Augmented reality displays of big-data findings would be particularly useful in cities, where the sheer density of people, structures, and technology creates a social, physical, and electromagnetic environment far more complex — and potentially far more lethal — than anything in the natural world. “Urban conflict may be the most challenging we face,” Roper said. “That’s one of the reasons why we’re working on big data so heavily.”
That’s also part of the reason Roper is increasingly focusing on the Army. Much of SCO’s highest-profile work to date has been with the Air Force and Navy: the dual-mode anti-air/anti-ship SM-6 missile, for example, or the prospective “arsenal plane” filled with long-range missiles and linked to distant scouts, manned and unmanned, which transmit it target data. But looking ahead, Roper sees tremendous potential for the historically lower-tech ground forces.

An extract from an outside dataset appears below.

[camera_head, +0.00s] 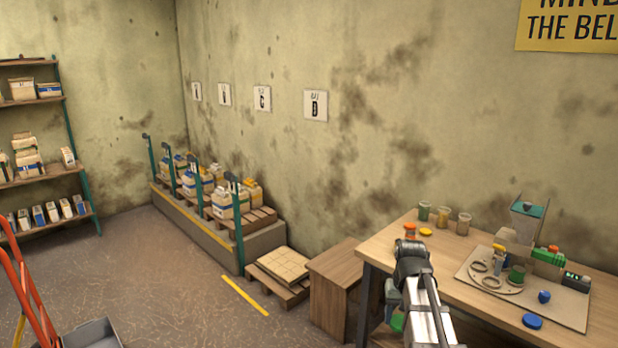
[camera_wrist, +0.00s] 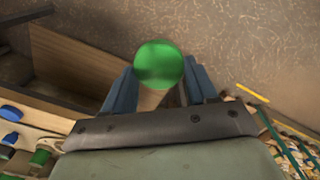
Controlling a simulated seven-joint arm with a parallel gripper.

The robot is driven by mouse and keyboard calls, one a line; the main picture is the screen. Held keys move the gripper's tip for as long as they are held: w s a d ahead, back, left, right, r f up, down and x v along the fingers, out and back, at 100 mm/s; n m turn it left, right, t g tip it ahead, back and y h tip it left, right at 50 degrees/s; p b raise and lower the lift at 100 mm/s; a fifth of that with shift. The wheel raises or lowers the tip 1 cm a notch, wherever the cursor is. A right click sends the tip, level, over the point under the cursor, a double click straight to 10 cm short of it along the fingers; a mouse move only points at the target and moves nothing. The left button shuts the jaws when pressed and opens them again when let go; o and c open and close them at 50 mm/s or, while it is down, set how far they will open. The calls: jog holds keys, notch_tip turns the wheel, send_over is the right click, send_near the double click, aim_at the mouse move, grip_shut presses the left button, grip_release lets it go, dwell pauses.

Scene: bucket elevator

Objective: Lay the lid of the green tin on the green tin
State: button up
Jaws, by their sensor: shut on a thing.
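A round green lid (camera_wrist: 158,65) is held between the two blue-grey fingers of my gripper (camera_wrist: 160,88) in the wrist view. A bit of green, likely the same lid (camera_head: 397,322), shows beside my arm in the head view, off the table's near left side. A small green container (camera_head: 516,276) stands on the light board by the machine, and another green one (camera_head: 424,211) stands at the back of the table. I cannot tell for sure which is the green tin. The far side of the lid's grip is hidden.
The wooden table (camera_head: 465,268) carries a board (camera_head: 567,312) with a small machine (camera_head: 522,232), rings, a blue knob (camera_head: 544,296) and a blue disc (camera_head: 532,321). Orange (camera_head: 410,230) and yellow (camera_head: 426,232) pieces lie near two more jars. A wooden box (camera_head: 335,290) stands left of the table.

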“I’m actually very optimistic about what the Army and Marines can do to leap ahead,” Roper told me, “if we can find a way to bring in commercial tech and not let our desire for perfect systems, built to the nines, get in the way of good-enough solutions that we can buy off the shelf.”
“The Army and the Marine Corps have a greater chance of benefiting from most of the commercial technology we see in development,” Roper said. Why? Because companies are constantly competing to come up with better and more powerful technology that an individual person can easily carry or wear, he said: “It’s ground forces that will have the greatest chance to leverage that.”